A College Graduation Letter To My DaughterSubmitted by Moneywatch Advisors on June 2nd, 2020
Last year I wrote what I called a “practice” graduation letter to my daughter. Now that she has officially graduated, sans in-person commencement, I reviewed what I wrote and decided the advice is still pertinent. Here goes:
Grace, as a dancer, you have already learned since age 5 one of life’s most valuable lessons: how to address adversity, re-adjust, and get back at it. When this happens during your life, always remember your family loves you no matter what.
Now that I’ve dispensed with the mushy stuff, here is some financial advice that I’m sure you will cherish:
You will never be sorry you saved money
When you are older, I will tell you to live beneath your means. As you are just starting out, you have no means yet. So, I’ll tell you never to compare yourself with your peers -especially regarding worldly possessions. Trying to buy the hot designer dress, the newest car or the greatest house or apartment to match your friends is a competition that isn’t winnable. Saving money for your future self, however, is an endeavor that is highly achievable provided you start early and avoid mistakes along the way.
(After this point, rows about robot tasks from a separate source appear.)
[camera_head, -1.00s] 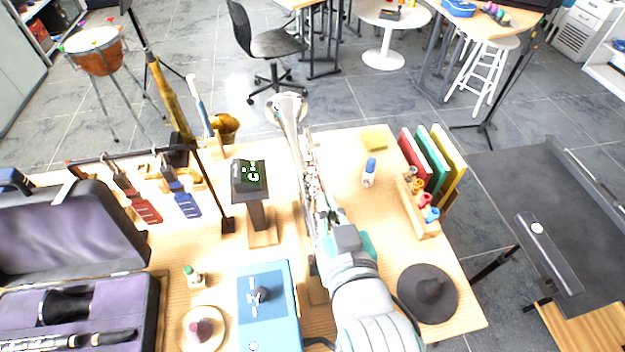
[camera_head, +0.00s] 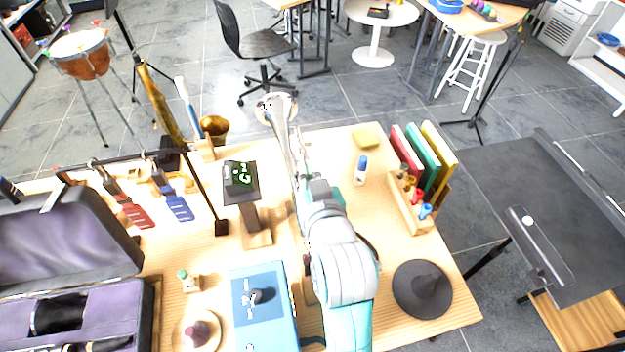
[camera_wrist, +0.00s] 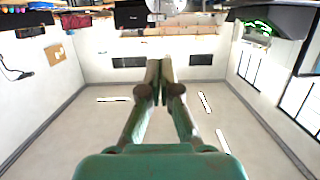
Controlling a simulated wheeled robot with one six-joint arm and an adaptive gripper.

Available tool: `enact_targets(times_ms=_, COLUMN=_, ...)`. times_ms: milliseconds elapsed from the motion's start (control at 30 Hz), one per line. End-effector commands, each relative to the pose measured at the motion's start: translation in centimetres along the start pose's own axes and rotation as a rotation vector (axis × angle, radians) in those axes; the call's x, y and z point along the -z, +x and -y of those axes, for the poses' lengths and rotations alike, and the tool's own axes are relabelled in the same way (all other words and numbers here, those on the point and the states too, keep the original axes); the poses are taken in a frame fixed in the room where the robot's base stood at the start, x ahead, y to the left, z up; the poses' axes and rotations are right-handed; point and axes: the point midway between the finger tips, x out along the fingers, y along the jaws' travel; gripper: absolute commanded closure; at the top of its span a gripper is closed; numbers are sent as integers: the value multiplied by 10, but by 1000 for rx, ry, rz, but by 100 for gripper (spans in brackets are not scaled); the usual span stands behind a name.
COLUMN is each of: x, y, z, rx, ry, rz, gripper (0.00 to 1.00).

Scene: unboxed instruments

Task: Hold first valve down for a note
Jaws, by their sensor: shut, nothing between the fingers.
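A silver trumpet stands on the wooden table in the head view, its bell (camera_head: 275,108) toward the far edge. Its tubing (camera_head: 297,158) runs back toward my arm, which covers the valve section, so I cannot see the first valve or any contact with it. In the wrist view my green gripper (camera_wrist: 160,68) is shut, its two fingers together with nothing visible between them. A round silver shape (camera_wrist: 165,7) is cut off at the top edge, beyond the fingertips. In the head view my gripper's fingers are hidden behind my wrist.
A tuner with a green display (camera_head: 240,178) stands left of the trumpet. A blue box (camera_head: 265,310) is at the front.

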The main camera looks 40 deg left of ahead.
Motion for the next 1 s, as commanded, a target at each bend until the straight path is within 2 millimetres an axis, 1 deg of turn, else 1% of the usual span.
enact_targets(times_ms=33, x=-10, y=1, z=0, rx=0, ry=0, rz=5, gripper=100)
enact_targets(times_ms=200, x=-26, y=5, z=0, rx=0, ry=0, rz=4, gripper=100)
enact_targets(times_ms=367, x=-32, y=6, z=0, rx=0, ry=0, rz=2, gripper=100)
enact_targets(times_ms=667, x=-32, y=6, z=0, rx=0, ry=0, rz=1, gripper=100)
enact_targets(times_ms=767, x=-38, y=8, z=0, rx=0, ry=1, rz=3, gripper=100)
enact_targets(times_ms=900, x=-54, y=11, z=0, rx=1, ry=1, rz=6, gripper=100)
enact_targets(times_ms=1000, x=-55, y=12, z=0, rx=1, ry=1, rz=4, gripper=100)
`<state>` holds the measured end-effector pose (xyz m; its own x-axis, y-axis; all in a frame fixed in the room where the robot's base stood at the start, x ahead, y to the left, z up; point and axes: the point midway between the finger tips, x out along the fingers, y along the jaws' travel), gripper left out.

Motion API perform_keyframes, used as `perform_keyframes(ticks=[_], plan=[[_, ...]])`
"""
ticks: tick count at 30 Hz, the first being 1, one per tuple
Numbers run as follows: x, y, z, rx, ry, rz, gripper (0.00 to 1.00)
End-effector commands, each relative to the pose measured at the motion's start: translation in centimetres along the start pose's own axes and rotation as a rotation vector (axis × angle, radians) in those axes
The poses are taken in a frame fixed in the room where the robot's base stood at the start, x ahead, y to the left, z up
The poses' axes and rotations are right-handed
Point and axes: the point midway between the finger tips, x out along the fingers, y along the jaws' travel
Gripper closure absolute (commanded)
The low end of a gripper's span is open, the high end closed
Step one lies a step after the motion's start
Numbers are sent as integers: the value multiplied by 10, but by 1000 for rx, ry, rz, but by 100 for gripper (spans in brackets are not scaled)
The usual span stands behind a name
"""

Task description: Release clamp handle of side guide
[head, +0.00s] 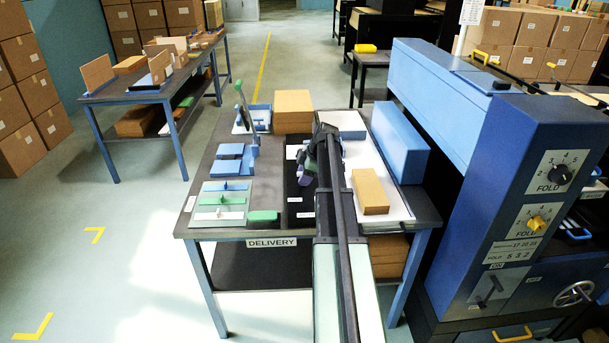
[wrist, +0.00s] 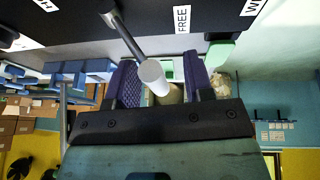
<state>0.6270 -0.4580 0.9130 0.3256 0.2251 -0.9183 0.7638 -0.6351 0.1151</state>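My gripper (head: 306,174) is over the dark strip of the delivery table in the head view, partly hidden by my arm. In the wrist view its two purple-padded fingers (wrist: 160,72) stand apart, with a pale-ended cylinder (wrist: 154,76) on a grey rod (wrist: 124,34) filling the gap; it looks held. A tall lever (head: 243,103) rises from a blue fixture at the table's back left. A small black handle (head: 491,290) is on the blue machine's lower panel. I cannot tell which one is the side guide's clamp handle.
The delivery table (head: 228,170) carries blue blocks, a slotted plate (head: 222,203), a green block (head: 263,216) and a kraft-coloured block (head: 370,191) on white sheets. The blue machine (head: 510,170) stands close at right. Open floor lies left.

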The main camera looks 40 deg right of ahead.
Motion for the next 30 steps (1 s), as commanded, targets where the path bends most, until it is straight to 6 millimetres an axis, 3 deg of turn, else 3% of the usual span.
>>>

Believe me, your future self will thank your past self for being so wise.
Create a budget
It mustn’t be detailed or complicated but compile your fixed expenses, like rent, food and savings, and compare it to your income. Whatever is left over is your disposable income. Yes, saving for the future is a fixed expense.
Save for your future
“You always need to look to the future because that’s where you’ll spend the rest of your life.” I stole that from George Burns – Google him.
Trust me, you will never be sorry having a cushion for an emergency, money for living expenses during a gap in employment or, best of all, so you can someday choose to work rather than have to work. And planning to save as part of your budget is a much more successful strategy than just saving what’s left over at the end of the month. Because, you guessed it, there’s never anything just left over. You’re good at math so check these numbers out:
- If you save just $200 per month and those dollars earn and compound at an average annual rate of 7%, you will have accumulated $524,962 by the time you are 62. When you’re able to save significantly more, those dollars will really compound.
- If you wait 10 years to begin saving you will have only accumulated $243,994.
Earlier = better.
Where to save
If you can participate in a workplace retirement plan, like a 401(k) or 403(b), save there. If not, we’ll open a Roth IRA and you can save and invest there. Don’t worry, I’ll help you.
Limit your debt
My grandfather told me when I was graduating college to never borrow money. In today’s world, that really isn’t possible or even advisable. Limit your debt, however, to items that will provide value to you over at least the term of the loan. For instance, a house or car loan is appropriate debt as long as it fits within your budget and still allows you to save. Incurring large credit card debt for meals out or vacations should be avoided because you end up paying the bill after the enjoyment is long over. Exception: Incurring credit card debt for a vacation is okay if you pay off the debt within 2 months.
It’s okay to use your credit card as long as you pay it off each month. That actually helps build a credit history while avoiding expensive interest charges.
Always read, read, read and learn, learn, learn. Your education to date is a solid foundation but just the start.